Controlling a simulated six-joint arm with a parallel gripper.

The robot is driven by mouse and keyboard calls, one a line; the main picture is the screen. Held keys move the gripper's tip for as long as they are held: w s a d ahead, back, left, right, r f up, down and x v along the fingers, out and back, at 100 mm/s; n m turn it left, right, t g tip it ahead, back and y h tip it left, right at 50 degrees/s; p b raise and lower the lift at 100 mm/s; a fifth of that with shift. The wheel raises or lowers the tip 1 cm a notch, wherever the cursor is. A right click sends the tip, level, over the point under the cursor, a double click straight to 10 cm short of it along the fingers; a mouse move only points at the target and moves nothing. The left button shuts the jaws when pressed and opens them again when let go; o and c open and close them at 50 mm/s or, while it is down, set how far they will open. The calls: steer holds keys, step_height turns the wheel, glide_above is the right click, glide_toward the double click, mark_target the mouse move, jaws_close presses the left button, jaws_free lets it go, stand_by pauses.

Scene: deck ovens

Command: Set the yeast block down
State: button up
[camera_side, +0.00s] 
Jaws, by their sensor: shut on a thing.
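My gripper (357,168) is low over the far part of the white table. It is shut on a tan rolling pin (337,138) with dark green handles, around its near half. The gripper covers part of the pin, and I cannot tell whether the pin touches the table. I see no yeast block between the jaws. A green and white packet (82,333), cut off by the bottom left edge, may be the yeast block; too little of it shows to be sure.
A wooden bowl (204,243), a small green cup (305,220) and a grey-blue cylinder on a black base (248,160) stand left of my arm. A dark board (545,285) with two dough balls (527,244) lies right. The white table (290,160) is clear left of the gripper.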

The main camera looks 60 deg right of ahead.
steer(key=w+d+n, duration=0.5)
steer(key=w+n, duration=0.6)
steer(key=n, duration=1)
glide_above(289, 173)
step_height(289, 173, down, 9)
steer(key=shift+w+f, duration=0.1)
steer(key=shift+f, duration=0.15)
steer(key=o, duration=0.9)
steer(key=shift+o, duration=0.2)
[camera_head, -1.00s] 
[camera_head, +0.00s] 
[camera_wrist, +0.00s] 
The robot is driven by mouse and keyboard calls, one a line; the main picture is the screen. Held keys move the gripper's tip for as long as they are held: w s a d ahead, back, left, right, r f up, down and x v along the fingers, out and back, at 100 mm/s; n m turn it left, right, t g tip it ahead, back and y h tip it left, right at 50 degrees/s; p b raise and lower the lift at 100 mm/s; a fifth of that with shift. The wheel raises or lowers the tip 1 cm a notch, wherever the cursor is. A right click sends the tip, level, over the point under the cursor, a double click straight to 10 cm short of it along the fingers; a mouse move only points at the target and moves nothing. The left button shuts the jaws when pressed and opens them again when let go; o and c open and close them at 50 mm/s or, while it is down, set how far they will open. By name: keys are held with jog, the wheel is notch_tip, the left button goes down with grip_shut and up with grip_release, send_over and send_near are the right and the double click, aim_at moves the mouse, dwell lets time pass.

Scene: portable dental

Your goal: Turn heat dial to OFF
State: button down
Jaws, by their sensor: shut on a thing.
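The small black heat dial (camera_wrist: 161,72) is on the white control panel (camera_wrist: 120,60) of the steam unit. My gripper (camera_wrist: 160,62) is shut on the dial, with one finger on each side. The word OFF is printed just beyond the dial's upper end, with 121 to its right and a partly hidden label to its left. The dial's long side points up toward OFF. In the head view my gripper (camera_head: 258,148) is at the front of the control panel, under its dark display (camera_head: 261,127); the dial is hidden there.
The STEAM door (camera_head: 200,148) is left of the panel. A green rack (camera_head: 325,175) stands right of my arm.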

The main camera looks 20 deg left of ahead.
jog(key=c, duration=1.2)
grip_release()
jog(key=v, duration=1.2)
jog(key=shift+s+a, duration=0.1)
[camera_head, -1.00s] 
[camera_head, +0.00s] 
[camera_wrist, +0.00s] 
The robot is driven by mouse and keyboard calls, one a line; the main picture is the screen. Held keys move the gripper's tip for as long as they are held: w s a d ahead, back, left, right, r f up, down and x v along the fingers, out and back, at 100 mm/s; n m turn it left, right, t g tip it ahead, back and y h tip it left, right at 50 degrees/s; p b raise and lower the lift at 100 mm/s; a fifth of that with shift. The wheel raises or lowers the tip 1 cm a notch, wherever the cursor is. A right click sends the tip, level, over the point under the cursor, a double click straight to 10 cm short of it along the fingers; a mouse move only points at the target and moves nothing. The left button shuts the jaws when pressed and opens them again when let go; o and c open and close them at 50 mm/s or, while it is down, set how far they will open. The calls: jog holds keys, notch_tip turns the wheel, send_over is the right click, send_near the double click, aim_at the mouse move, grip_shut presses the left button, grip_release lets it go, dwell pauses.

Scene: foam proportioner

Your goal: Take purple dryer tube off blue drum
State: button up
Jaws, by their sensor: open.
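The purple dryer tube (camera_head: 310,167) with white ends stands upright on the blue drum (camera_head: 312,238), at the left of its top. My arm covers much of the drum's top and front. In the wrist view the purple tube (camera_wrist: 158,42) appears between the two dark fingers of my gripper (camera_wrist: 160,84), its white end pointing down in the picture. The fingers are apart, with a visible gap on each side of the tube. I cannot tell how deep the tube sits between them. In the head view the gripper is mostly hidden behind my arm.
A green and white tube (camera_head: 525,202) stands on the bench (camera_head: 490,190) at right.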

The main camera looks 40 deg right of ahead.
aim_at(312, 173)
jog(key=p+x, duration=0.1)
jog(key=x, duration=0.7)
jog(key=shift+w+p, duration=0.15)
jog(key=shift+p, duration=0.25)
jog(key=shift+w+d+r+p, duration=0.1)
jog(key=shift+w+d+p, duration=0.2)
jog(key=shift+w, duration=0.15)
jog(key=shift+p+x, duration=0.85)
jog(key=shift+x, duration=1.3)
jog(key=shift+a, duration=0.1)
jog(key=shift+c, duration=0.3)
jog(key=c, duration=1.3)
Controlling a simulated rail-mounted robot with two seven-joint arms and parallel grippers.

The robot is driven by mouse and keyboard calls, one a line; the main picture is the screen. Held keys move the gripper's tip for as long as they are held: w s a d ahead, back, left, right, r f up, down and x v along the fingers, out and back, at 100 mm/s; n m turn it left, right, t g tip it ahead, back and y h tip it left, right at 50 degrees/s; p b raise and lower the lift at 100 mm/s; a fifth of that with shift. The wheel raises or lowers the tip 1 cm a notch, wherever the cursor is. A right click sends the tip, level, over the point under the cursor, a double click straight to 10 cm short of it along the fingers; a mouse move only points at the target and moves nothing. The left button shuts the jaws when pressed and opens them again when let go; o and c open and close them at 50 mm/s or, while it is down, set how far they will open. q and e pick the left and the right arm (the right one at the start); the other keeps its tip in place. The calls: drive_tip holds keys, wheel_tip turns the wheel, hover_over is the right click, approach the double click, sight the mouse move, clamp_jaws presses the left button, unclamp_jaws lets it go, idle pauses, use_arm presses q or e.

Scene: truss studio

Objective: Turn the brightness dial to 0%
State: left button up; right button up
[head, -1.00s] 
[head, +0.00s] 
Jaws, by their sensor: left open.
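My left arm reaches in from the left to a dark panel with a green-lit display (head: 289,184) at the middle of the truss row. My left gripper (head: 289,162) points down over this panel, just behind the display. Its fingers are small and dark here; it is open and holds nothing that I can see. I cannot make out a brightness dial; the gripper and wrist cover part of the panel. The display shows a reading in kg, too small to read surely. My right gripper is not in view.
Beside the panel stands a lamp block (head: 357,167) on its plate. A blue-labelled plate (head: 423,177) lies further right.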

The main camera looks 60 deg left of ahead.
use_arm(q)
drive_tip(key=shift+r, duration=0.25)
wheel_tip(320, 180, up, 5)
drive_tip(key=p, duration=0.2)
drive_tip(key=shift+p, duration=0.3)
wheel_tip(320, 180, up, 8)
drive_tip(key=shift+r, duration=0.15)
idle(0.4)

------

*What is asked*
Copy each line above that contains the string "parallel".

*Response to the exercise*
Controlling a simulated six-joint arm with a parallel gripper.
Controlling a simulated rail-mounted robot with two seven-joint arms and parallel grippers.

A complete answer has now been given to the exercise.